### DIRECTIONS
Repeat the whole of the data, keeping every detail the same.

────────────────────

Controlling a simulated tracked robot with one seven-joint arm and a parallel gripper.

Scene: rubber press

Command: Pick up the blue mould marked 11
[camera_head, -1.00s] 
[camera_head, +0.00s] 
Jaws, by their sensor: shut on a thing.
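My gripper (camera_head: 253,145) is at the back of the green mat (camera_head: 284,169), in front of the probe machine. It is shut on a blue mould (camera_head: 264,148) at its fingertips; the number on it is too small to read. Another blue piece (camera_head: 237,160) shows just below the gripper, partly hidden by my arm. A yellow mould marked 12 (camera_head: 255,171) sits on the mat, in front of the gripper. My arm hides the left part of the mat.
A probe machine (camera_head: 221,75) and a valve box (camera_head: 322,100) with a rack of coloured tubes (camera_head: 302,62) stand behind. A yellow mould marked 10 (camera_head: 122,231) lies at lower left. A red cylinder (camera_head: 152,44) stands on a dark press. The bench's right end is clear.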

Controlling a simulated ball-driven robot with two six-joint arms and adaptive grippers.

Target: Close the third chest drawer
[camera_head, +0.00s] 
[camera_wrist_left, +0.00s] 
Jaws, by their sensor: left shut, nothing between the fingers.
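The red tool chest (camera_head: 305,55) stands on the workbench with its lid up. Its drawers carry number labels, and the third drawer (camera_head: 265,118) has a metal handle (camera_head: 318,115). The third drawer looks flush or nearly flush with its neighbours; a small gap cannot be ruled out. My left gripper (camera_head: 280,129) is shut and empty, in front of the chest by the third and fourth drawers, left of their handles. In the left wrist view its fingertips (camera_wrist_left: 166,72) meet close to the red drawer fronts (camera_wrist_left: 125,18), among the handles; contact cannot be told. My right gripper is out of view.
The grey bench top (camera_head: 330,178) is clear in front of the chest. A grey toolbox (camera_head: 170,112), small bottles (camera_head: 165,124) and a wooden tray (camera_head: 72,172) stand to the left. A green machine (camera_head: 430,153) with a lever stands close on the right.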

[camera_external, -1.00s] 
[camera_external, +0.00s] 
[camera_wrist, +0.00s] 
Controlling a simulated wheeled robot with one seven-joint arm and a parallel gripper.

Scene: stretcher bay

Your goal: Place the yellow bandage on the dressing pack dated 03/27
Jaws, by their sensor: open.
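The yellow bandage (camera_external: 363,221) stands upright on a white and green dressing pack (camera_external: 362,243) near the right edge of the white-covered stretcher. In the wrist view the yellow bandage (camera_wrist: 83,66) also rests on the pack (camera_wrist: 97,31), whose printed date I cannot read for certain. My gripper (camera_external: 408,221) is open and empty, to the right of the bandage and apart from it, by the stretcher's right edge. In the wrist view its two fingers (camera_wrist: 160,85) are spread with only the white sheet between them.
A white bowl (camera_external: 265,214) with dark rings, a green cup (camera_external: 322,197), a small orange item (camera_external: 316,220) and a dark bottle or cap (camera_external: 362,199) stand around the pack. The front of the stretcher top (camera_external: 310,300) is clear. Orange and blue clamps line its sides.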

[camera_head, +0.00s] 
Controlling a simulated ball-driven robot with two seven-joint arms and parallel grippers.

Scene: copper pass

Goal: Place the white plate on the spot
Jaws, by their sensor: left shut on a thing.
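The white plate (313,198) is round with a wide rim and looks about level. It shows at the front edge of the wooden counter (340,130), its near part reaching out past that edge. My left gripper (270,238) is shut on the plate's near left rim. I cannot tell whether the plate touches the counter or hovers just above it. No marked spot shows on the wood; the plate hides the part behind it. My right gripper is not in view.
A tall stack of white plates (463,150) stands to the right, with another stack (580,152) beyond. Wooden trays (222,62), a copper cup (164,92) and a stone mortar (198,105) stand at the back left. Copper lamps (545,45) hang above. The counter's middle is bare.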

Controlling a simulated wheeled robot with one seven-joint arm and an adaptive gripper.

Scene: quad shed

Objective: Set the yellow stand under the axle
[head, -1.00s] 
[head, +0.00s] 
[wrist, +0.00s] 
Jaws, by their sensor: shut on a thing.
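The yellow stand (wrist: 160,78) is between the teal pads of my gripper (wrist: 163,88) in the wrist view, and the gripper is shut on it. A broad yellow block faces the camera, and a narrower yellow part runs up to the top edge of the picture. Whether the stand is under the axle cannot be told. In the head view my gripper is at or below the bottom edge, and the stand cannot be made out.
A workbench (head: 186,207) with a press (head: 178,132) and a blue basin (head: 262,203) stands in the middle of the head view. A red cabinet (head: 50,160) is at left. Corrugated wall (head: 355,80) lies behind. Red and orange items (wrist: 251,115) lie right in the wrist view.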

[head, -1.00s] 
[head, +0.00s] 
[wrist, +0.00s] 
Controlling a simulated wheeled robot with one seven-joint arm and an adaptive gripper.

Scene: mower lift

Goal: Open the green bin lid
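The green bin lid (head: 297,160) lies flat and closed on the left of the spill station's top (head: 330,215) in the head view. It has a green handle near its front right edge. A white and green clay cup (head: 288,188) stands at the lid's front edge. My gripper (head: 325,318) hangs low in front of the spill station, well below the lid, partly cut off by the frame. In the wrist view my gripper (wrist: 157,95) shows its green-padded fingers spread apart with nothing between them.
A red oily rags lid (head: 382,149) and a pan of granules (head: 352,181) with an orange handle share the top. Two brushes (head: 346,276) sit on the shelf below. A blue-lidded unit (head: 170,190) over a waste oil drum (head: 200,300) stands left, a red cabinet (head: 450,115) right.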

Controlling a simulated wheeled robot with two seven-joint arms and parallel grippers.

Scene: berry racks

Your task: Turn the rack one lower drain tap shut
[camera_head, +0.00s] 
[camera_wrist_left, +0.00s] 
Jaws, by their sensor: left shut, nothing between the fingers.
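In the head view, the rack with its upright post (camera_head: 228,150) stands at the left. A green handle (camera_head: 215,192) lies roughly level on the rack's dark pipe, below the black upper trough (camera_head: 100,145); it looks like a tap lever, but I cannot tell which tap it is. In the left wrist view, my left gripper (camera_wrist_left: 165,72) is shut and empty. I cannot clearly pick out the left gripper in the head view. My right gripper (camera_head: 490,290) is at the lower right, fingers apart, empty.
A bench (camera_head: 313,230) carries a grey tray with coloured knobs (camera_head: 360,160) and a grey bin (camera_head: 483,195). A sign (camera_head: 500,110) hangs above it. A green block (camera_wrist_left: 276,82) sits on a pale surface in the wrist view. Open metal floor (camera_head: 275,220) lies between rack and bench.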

────────────────────

### FINISHED TASK
Controlling a simulated tracked robot with one seven-joint arm and a parallel gripper.

Scene: rubber press

Command: Pick up the blue mould marked 11
[camera_head, -1.00s] 
[camera_head, +0.00s] 
Jaws, by their sensor: shut on a thing.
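My gripper (camera_head: 253,145) is at the back of the green mat (camera_head: 284,169), in front of the probe machine. It is shut on a blue mould (camera_head: 264,148) at its fingertips; the number on it is too small to read. Another blue piece (camera_head: 237,160) shows just below the gripper, partly hidden by my arm. A yellow mould marked 12 (camera_head: 255,171) sits on the mat, in front of the gripper. My arm hides the left part of the mat.
A probe machine (camera_head: 221,75) and a valve box (camera_head: 322,100) with a rack of coloured tubes (camera_head: 302,62) stand behind. A yellow mould marked 10 (camera_head: 122,231) lies at lower left. A red cylinder (camera_head: 152,44) stands on a dark press. The bench's right end is clear.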

Controlling a simulated ball-driven robot with two six-joint arms and adaptive grippers.

Target: Close the third chest drawer
[camera_head, +0.00s] 
[camera_wrist_left, +0.00s] 
Jaws, by their sensor: left shut, nothing between the fingers.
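The red tool chest (camera_head: 305,55) stands on the workbench with its lid up. Its drawers carry number labels, and the third drawer (camera_head: 265,118) has a metal handle (camera_head: 318,115). The third drawer looks flush or nearly flush with its neighbours; a small gap cannot be ruled out. My left gripper (camera_head: 280,129) is shut and empty, in front of the chest by the third and fourth drawers, left of their handles. In the left wrist view its fingertips (camera_wrist_left: 166,72) meet close to the red drawer fronts (camera_wrist_left: 125,18), among the handles; contact cannot be told. My right gripper is out of view.
The grey bench top (camera_head: 330,178) is clear in front of the chest. A grey toolbox (camera_head: 170,112), small bottles (camera_head: 165,124) and a wooden tray (camera_head: 72,172) stand to the left. A green machine (camera_head: 430,153) with a lever stands close on the right.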

[camera_external, -1.00s] 
[camera_external, +0.00s] 
[camera_wrist, +0.00s] 
Controlling a simulated wheeled robot with one seven-joint arm and a parallel gripper.

Scene: stretcher bay

Your goal: Place the yellow bandage on the dressing pack dated 03/27
Jaws, by their sensor: open.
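The yellow bandage (camera_external: 363,221) stands upright on a white and green dressing pack (camera_external: 362,243) near the right edge of the white-covered stretcher. In the wrist view the yellow bandage (camera_wrist: 83,66) also rests on the pack (camera_wrist: 97,31), whose printed date I cannot read for certain. My gripper (camera_external: 408,221) is open and empty, to the right of the bandage and apart from it, by the stretcher's right edge. In the wrist view its two fingers (camera_wrist: 160,85) are spread with only the white sheet between them.
A white bowl (camera_external: 265,214) with dark rings, a green cup (camera_external: 322,197), a small orange item (camera_external: 316,220) and a dark bottle or cap (camera_external: 362,199) stand around the pack. The front of the stretcher top (camera_external: 310,300) is clear. Orange and blue clamps line its sides.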

[camera_head, +0.00s] 
Controlling a simulated ball-driven robot with two seven-joint arms and parallel grippers.

Scene: copper pass

Goal: Place the white plate on the spot
Jaws, by their sensor: left shut on a thing.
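The white plate (313,198) is round with a wide rim and looks about level. It shows at the front edge of the wooden counter (340,130), its near part reaching out past that edge. My left gripper (270,238) is shut on the plate's near left rim. I cannot tell whether the plate touches the counter or hovers just above it. No marked spot shows on the wood; the plate hides the part behind it. My right gripper is not in view.
A tall stack of white plates (463,150) stands to the right, with another stack (580,152) beyond. Wooden trays (222,62), a copper cup (164,92) and a stone mortar (198,105) stand at the back left. Copper lamps (545,45) hang above. The counter's middle is bare.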

Controlling a simulated wheeled robot with one seven-joint arm and an adaptive gripper.

Scene: quad shed

Objective: Set the yellow stand under the axle
[head, -1.00s] 
[head, +0.00s] 
[wrist, +0.00s] 
Jaws, by their sensor: shut on a thing.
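The yellow stand (wrist: 160,78) is between the teal pads of my gripper (wrist: 163,88) in the wrist view, and the gripper is shut on it. A broad yellow block faces the camera, and a narrower yellow part runs up to the top edge of the picture. Whether the stand is under the axle cannot be told. In the head view my gripper is at or below the bottom edge, and the stand cannot be made out.
A workbench (head: 186,207) with a press (head: 178,132) and a blue basin (head: 262,203) stands in the middle of the head view. A red cabinet (head: 50,160) is at left. Corrugated wall (head: 355,80) lies behind. Red and orange items (wrist: 251,115) lie right in the wrist view.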

[head, -1.00s] 
[head, +0.00s] 
[wrist, +0.00s] 
Controlling a simulated wheeled robot with one seven-joint arm and an adaptive gripper.

Scene: mower lift

Goal: Open the green bin lid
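The green bin lid (head: 297,160) lies flat and closed on the left of the spill station's top (head: 330,215) in the head view. It has a green handle near its front right edge. A white and green clay cup (head: 288,188) stands at the lid's front edge. My gripper (head: 325,318) hangs low in front of the spill station, well below the lid, partly cut off by the frame. In the wrist view my gripper (wrist: 157,95) shows its green-padded fingers spread apart with nothing between them.
A red oily rags lid (head: 382,149) and a pan of granules (head: 352,181) with an orange handle share the top. Two brushes (head: 346,276) sit on the shelf below. A blue-lidded unit (head: 170,190) over a waste oil drum (head: 200,300) stands left, a red cabinet (head: 450,115) right.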

Controlling a simulated wheeled robot with two seven-joint arms and parallel grippers.

Scene: berry racks

Your task: Turn the rack one lower drain tap shut
[camera_head, +0.00s] 
[camera_wrist_left, +0.00s] 
Jaws, by their sensor: left shut, nothing between the fingers.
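In the head view, the rack with its upright post (camera_head: 228,150) stands at the left. A green handle (camera_head: 215,192) lies roughly level on the rack's dark pipe, below the black upper trough (camera_head: 100,145); it looks like a tap lever, but I cannot tell which tap it is. In the left wrist view, my left gripper (camera_wrist_left: 165,72) is shut and empty. I cannot clearly pick out the left gripper in the head view. My right gripper (camera_head: 490,290) is at the lower right, fingers apart, empty.
A bench (camera_head: 313,230) carries a grey tray with coloured knobs (camera_head: 360,160) and a grey bin (camera_head: 483,195). A sign (camera_head: 500,110) hangs above it. A green block (camera_wrist_left: 276,82) sits on a pale surface in the wrist view. Open metal floor (camera_head: 275,220) lies between rack and bench.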

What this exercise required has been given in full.